-- PROBLEM --
Report the number of lines in these entries that contain "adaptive". Write only the number.

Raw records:
____________

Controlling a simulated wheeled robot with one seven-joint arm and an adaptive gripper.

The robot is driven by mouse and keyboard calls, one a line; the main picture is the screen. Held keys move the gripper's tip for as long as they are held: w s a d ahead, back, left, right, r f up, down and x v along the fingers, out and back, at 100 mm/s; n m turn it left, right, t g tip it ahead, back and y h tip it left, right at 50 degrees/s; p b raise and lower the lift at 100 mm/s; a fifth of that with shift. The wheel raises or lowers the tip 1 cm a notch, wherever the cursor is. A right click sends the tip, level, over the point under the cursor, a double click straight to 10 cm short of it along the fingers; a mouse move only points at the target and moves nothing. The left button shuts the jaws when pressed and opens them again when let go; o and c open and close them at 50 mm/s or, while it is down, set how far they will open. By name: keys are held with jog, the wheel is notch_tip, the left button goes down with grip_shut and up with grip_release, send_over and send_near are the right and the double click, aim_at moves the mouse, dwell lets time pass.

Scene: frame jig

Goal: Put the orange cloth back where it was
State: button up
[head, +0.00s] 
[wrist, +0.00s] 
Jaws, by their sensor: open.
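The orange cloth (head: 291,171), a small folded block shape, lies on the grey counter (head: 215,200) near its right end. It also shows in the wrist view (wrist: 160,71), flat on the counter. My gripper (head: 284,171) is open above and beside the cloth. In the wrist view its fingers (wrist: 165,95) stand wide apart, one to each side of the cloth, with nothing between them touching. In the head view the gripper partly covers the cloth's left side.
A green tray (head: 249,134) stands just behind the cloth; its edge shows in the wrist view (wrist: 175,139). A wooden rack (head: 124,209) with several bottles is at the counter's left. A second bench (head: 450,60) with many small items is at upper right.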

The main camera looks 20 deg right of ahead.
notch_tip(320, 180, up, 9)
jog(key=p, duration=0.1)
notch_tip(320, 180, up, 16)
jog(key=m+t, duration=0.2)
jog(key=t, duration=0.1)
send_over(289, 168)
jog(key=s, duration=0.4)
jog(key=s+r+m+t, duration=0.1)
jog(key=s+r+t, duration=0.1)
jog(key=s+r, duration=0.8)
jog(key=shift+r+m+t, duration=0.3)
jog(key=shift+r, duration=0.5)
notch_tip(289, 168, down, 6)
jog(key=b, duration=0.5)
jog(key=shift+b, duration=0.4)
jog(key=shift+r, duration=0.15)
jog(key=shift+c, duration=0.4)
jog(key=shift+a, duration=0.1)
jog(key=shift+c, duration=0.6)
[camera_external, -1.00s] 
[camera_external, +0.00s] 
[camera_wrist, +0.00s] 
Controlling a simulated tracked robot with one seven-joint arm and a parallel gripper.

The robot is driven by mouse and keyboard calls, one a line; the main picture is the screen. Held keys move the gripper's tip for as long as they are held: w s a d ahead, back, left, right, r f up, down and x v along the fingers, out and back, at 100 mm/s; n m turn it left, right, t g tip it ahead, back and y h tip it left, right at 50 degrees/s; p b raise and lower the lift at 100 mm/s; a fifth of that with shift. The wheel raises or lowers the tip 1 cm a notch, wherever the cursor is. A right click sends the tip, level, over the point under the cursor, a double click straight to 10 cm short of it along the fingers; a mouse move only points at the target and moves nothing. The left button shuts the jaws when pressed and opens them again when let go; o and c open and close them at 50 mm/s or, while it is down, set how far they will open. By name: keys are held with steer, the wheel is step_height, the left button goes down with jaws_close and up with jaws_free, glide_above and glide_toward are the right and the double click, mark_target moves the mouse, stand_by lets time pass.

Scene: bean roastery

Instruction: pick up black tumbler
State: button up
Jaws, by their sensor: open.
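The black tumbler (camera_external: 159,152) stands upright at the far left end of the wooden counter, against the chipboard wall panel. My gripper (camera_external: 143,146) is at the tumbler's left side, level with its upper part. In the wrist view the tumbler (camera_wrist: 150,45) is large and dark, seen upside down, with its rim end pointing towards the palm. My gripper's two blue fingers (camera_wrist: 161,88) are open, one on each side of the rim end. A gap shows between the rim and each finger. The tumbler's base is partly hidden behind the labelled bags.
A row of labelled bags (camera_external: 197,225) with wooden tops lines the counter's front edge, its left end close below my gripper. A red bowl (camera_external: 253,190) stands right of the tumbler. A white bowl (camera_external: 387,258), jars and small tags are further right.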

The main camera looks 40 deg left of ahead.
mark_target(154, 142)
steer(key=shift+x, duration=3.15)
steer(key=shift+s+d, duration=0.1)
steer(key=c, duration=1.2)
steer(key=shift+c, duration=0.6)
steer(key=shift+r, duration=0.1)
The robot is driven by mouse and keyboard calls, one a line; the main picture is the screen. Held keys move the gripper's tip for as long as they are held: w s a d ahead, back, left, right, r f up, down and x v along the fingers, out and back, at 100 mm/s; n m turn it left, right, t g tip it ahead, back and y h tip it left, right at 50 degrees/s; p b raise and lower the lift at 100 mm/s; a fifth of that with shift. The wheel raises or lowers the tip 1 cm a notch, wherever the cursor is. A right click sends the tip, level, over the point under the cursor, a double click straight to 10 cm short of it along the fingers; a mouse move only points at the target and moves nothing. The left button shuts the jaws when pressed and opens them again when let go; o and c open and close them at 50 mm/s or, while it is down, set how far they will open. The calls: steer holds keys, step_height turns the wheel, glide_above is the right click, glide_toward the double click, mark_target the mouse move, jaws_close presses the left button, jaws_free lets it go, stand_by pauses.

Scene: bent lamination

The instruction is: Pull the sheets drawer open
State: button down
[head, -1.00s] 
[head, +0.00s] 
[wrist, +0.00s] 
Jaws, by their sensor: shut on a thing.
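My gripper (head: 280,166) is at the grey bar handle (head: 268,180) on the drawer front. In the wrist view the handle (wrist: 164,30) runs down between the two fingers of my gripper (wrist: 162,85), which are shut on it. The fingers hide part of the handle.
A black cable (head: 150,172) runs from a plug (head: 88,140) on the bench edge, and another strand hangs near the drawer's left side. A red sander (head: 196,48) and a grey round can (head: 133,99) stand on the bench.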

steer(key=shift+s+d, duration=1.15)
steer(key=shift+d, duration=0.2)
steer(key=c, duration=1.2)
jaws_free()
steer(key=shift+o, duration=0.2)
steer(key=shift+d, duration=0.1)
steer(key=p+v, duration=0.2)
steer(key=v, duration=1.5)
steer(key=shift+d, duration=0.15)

____________

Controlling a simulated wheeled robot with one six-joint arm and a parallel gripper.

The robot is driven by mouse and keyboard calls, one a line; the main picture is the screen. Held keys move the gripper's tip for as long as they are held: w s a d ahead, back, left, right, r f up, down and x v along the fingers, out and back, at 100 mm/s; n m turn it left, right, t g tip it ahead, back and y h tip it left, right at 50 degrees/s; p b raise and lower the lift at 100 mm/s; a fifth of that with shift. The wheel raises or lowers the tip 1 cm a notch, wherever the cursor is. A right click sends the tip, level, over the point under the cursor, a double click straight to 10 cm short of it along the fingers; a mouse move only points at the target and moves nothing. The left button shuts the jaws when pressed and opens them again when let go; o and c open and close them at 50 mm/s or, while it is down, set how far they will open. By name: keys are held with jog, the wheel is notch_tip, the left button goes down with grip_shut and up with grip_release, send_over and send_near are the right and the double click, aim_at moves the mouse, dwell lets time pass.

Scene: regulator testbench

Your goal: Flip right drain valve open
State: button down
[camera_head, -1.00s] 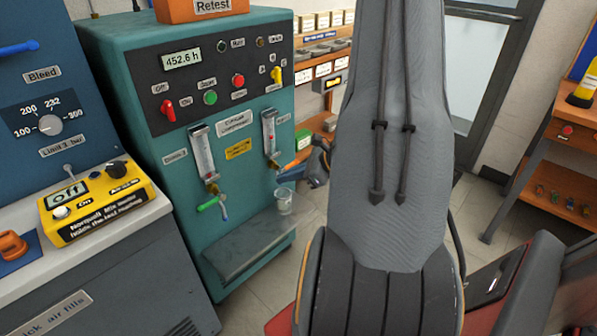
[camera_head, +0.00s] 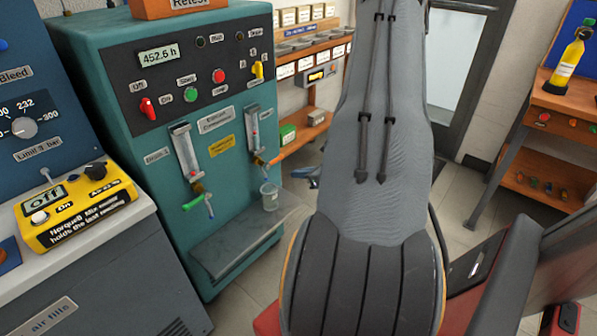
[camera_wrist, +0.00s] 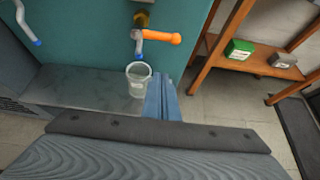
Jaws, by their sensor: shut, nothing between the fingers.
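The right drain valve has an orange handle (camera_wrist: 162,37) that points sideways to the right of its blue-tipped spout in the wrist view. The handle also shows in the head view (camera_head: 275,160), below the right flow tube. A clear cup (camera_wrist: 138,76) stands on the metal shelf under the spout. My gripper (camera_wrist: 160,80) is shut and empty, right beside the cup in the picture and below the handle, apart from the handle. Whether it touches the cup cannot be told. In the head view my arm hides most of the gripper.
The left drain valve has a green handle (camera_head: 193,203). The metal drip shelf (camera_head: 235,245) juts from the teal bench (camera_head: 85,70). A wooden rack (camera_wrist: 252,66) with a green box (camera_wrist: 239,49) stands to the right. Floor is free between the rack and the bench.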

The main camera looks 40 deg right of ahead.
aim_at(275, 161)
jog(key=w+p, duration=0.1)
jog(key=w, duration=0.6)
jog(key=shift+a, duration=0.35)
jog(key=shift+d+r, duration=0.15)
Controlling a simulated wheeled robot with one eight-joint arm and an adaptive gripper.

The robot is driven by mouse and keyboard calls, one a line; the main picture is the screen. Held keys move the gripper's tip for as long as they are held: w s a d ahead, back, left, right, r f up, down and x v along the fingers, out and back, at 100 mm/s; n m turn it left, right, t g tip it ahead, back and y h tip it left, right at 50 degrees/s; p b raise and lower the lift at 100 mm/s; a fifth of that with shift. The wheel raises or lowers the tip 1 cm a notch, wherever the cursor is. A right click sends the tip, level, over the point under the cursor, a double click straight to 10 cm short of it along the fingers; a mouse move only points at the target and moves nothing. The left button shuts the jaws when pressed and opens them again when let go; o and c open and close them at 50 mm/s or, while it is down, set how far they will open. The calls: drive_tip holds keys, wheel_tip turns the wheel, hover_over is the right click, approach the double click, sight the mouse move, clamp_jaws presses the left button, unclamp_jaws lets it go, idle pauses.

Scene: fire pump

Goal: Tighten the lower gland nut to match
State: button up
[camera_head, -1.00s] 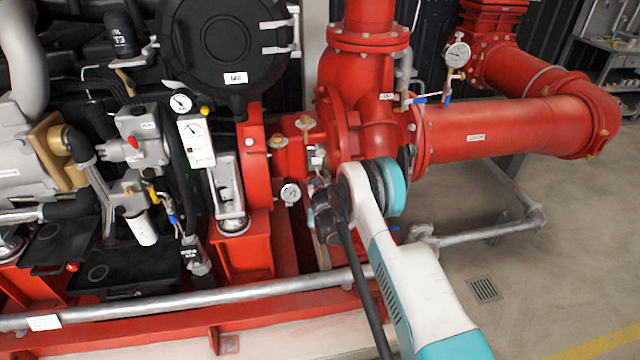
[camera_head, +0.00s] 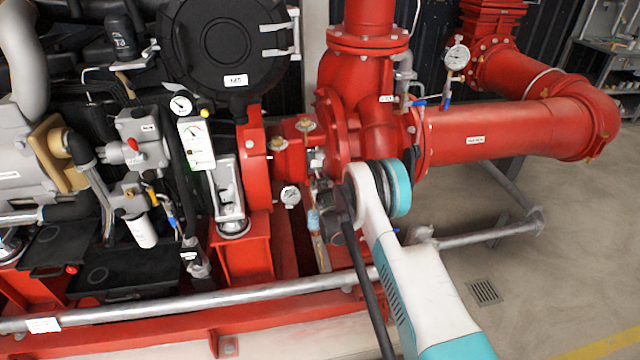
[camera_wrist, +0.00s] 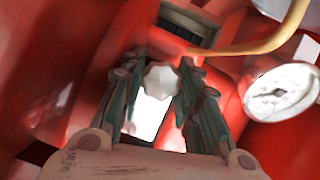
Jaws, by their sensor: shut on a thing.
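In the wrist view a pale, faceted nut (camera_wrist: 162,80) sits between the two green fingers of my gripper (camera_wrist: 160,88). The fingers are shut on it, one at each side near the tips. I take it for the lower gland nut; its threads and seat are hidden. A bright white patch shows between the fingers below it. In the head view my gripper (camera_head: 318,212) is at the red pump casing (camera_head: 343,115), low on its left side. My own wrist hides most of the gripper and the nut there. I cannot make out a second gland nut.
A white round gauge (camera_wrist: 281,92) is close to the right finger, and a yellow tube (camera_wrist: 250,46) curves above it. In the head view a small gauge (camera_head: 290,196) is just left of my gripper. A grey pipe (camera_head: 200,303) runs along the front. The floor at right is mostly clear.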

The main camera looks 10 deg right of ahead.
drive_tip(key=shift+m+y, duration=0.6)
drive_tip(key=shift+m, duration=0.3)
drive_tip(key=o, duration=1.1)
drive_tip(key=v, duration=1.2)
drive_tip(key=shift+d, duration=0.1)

____________

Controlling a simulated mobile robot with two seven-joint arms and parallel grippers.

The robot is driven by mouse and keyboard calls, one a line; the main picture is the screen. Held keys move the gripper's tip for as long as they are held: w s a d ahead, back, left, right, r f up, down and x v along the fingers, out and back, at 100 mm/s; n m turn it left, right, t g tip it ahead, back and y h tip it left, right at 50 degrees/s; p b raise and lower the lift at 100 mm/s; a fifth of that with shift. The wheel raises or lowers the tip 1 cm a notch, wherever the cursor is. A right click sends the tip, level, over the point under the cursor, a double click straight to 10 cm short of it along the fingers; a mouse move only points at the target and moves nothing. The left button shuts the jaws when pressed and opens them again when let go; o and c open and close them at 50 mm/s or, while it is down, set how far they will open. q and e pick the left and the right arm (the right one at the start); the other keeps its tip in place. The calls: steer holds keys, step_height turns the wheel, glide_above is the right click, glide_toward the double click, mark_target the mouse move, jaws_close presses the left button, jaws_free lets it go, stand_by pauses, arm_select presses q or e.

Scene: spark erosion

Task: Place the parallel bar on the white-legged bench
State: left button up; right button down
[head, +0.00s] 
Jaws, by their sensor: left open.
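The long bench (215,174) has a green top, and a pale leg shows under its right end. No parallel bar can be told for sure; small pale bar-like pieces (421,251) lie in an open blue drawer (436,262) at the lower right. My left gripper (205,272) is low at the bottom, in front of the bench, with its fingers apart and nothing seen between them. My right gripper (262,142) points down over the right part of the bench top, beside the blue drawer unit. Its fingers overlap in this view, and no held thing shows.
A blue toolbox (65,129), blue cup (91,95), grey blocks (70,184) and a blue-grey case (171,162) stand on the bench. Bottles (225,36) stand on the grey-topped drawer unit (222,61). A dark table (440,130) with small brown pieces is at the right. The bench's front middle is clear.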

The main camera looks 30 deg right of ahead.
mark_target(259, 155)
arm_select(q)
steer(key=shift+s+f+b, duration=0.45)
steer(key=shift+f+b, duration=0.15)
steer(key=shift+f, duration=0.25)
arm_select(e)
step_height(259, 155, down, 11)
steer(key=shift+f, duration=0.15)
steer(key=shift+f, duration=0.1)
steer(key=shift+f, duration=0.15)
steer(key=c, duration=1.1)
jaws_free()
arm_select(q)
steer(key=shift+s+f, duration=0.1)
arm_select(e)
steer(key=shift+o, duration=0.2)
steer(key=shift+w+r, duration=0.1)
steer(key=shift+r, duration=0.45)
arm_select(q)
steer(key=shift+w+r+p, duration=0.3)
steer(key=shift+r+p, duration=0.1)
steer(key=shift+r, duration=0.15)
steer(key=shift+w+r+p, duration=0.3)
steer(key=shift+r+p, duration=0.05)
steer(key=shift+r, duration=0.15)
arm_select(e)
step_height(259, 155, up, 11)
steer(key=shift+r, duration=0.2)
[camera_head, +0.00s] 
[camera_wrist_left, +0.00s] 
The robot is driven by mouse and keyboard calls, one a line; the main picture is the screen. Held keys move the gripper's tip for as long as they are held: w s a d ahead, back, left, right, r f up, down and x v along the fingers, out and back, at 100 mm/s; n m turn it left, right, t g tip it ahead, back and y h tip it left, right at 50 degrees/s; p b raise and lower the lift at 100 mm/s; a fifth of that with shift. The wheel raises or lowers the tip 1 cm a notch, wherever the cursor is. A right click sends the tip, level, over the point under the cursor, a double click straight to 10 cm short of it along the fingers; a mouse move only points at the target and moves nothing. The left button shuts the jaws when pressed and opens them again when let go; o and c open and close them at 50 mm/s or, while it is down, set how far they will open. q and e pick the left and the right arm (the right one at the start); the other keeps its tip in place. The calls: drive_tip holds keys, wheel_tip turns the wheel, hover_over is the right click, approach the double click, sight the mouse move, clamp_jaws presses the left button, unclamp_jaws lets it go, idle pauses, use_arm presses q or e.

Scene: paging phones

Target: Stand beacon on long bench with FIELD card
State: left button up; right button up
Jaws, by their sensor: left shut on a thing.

____________

-- THE ANSWER --
2